Pressing pause on Palinization terror for this beachy bit: Staycation redux, day two

Oh yes, I am terribly behind on this vacation reporting. And if it wasn't for Twitter and The Colbert Report, I may very well be stalled into complete Palinized silence. Or perhaps that's terror. But probably more like determination to get my own Obama shirt and hunt down the Sharpies and poster board signs. I'll be ranting about reproductive justice and book banning and the crisis of teen pregnancy in our country and that green flying squirrel dress cape-type Cindy McCain was wearing last night, but all in good time.
For now, let's rewind from the RNC balloon and confetti drop (did you catch Sarah Palin saying, "It's beautiful!" as it all came falling down over the audience full of strategically-planted people of color, like she'd never seen such things in these here parts outside of Alaskeee...oh wait) back to simpler, happier, DNC days of vacation, so long ago and just last week:
On the way home from the Field Museum, as we made our way down a stretch of Lake Shore Drive, I opened the windows so we could really take in the gloriously blue lake to the east, the students rowing crew to the west, the skyline just behind us to the south and the sailboats lining the harbor just ahead.
I pointed out the bridge over Lake Shore Drive at North Avenue Beach and I told Lil E about how I remembered my mom walking my brother and I across it on summer days when I was a kid. I told him about how hot the bridge felt, how it vibrated from the cars below on my bare feet. I told him about how my parents took us there on warm evenings to put those bare feet in the water, eat Italian ice and watch the moon rain down on the city.

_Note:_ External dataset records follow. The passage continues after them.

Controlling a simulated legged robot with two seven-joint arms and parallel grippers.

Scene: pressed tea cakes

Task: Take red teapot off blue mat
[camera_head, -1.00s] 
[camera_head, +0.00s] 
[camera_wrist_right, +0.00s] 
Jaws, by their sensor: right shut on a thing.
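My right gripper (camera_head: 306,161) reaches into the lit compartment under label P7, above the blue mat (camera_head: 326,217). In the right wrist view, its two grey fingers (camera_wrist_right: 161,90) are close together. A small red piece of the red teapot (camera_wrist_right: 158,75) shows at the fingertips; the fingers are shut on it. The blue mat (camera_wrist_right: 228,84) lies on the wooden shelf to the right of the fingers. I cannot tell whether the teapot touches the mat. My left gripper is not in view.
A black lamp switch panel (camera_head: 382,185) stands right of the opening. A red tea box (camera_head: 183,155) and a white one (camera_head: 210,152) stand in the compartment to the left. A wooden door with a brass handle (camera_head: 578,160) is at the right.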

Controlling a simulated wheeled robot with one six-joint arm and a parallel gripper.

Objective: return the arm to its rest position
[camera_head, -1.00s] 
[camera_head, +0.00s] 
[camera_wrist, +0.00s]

He asked me if what kinds of sand toys we played with and if grandma held our hands as we crossed that bridge. He asked me to tell him more stories about the beach, listened quietly behind his sunglasses and then said quietly, "I would like to go to that beach."
"That would be fun," I agreed in sort of wistful, someday maybe sort of way.
"I would like to go to that beach tomorrow," he said, correcting me.
"Really?" I was surprised. Our options were open but LegoLand and riding on a double decker tour bus downtown and taking an architectural boat ride along the Chicago River were on the table.
"Yes," he said adamantly. "I want to go to the beach tomorrow."
I was in. How could I not be?
"Then that's what we'll do," I said, smiling.
The next morning I mentioned that maybe we should try another beach that might not be so crowded and Lil E interrupted me quickly.
"NO MOMMY! THAT beach. The one you goed to with Grandma!"
That made me smile even bigger. He wanted a bit of what we once had, and I got that. It sounded good. And it had been.
Those kinds of memories are unmistakably warm, mostly because my parents were educators and home in the summers and that's most of our relaxed, easy family time happened. For that reason and for me, this is why I think Chicago's at its best in months between the chill of spring and the chill of fall, when blue wraps around the city from the stretch of the lake to the top of the skyscrapers.
So we would snap up a bit of that summer warmth ourselves, my boy and I, during this week we'd been calling Mommy and Lil E's Vacation Adventure.
There was just one thing: The water.